Evaluating ∫[cotx/(1+sinx)]dx from 0 to π/2

[dying]

I’ve been stuck on this question for quite a while:

Evaluate ∫[cotx/(1+sinx)]dx from 0 to π/2

I think I’m supposed to substitute cotx to cosx/sinx, and I eventually ended up with ∫(cscxsecx - secx)dx, then ln|secx| + ln|sinx| - ln|secx+tanx|. I plopped the values in and got the wrong answer, the book says the answer is ln2. I’m very confused on what I did wrong and how to do it correctly, and would appreciate any help, thanks in advance!

 

[stapel]

I’ve been stuck on this question for quite a while:

Evaluate ∫[cotx/(1+sinx)]dx from 0 to π/2

I think I’m supposed to substitute cotx to cosx/sinx, and I eventually ended up with ∫(cscxsecx - secx)dx, then ln|secx| + ln|sinx| - ln|secx+tanx|. I plopped the values in and got the wrong answer, the book says the answer is ln2. I’m very confused on what I did wrong and how to do it correctly, and would appreciate any help, thanks in advance!

Please reply *showing* your steps and answer. ("Read Before Posting") Once we have that information, we can try to figure out where things are going sideways.

Please be complete.

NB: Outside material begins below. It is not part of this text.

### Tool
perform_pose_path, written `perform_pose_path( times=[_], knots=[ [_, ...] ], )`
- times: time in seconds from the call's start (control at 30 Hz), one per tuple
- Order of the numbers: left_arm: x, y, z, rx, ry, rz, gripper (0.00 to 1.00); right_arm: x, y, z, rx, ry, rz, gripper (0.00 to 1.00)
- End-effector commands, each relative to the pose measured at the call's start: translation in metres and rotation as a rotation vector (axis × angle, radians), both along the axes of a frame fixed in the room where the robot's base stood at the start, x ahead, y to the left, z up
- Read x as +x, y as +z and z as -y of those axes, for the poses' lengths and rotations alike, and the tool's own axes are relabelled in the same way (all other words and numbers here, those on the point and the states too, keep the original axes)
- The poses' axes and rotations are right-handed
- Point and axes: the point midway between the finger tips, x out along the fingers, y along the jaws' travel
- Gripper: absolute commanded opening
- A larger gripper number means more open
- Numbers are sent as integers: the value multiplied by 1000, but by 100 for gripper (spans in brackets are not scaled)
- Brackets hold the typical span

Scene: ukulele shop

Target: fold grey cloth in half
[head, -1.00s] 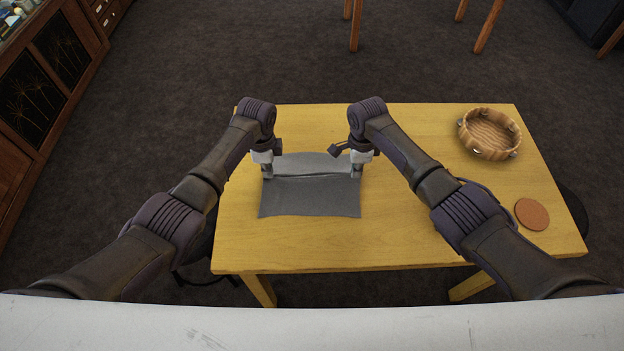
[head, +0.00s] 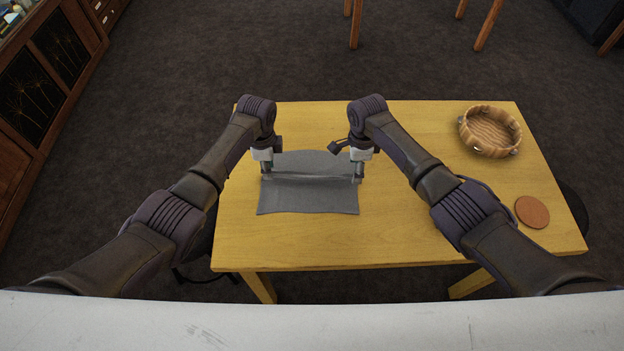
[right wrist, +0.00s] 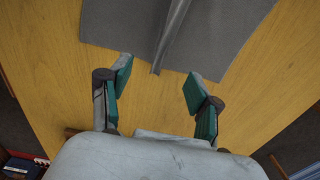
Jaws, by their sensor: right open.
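The grey cloth (head: 308,200) lies on the wooden table, left of its middle. A raised crease or ridge runs across it between my two grippers, with a flat part on the far side and another on the near side. My left gripper (head: 266,179) is at the ridge's left end; its fingers are too small to tell apart. My right gripper (head: 357,180) is at the ridge's right end. In the right wrist view, the right gripper (right wrist: 158,82) is open, and the end of the cloth's ridge (right wrist: 172,38) reaches between its fingertips without being clamped.
On the yellow wooden table (head: 420,235), a round wooden tambourine (head: 489,132) stands at the back right. A round brown disc (head: 532,212) lies near the right edge. The tabletop between the cloth and these is clear. A dark wooden cabinet (head: 45,75) stands at the left.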

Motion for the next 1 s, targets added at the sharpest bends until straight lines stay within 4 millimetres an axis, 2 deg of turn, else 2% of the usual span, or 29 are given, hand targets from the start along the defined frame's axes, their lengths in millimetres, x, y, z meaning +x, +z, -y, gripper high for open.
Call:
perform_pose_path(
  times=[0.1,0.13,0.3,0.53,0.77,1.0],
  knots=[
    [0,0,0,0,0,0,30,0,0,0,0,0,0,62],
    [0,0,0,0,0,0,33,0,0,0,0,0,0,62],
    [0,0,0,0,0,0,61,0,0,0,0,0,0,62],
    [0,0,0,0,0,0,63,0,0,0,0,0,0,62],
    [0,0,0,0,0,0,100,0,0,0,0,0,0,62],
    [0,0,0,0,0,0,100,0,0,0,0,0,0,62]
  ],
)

Thank you!

 

[skeeter]

[imath]\displaystyle \int_0^{\pi/2} \dfrac{\cos{x}}{\sin{x}(1+\sin{x})} \, dx[/imath]

use the substitution [imath]u = 1+\sin{x}[/imath], get an integrand in terms of [imath]u[/imath], and reset the limits of integration.

From there, I would recommend using a partial fraction decomposition.

 

[BobP]

I’ve been stuck on this question for quite a while:

Evaluate ∫[cotx/(1+sinx)]dx from 0 to π/2

I think I’m supposed to substitute cotx to cosx/sinx, and I eventually ended up with ∫(cscxsecx - secx)dx, then ln|secx| + ln|sinx| - ln|secx+tanx|. I plopped the values in and got the wrong answer, the book says the answer is ln2. I’m very confused on what I did wrong and how to do it correctly, and would appreciate any help, thanks in advance!

The integrand is infinite at the lower limit.
I think that there's a typo and it should be cosx on the top line, not cotx .

 

[pka]

The integrand is infinite at the lower limit.
I think that there's a typo and it should be cosx on the top line, not cotx .

That makes much more sense. It changes the integral to one that converges and is a simple logarithm.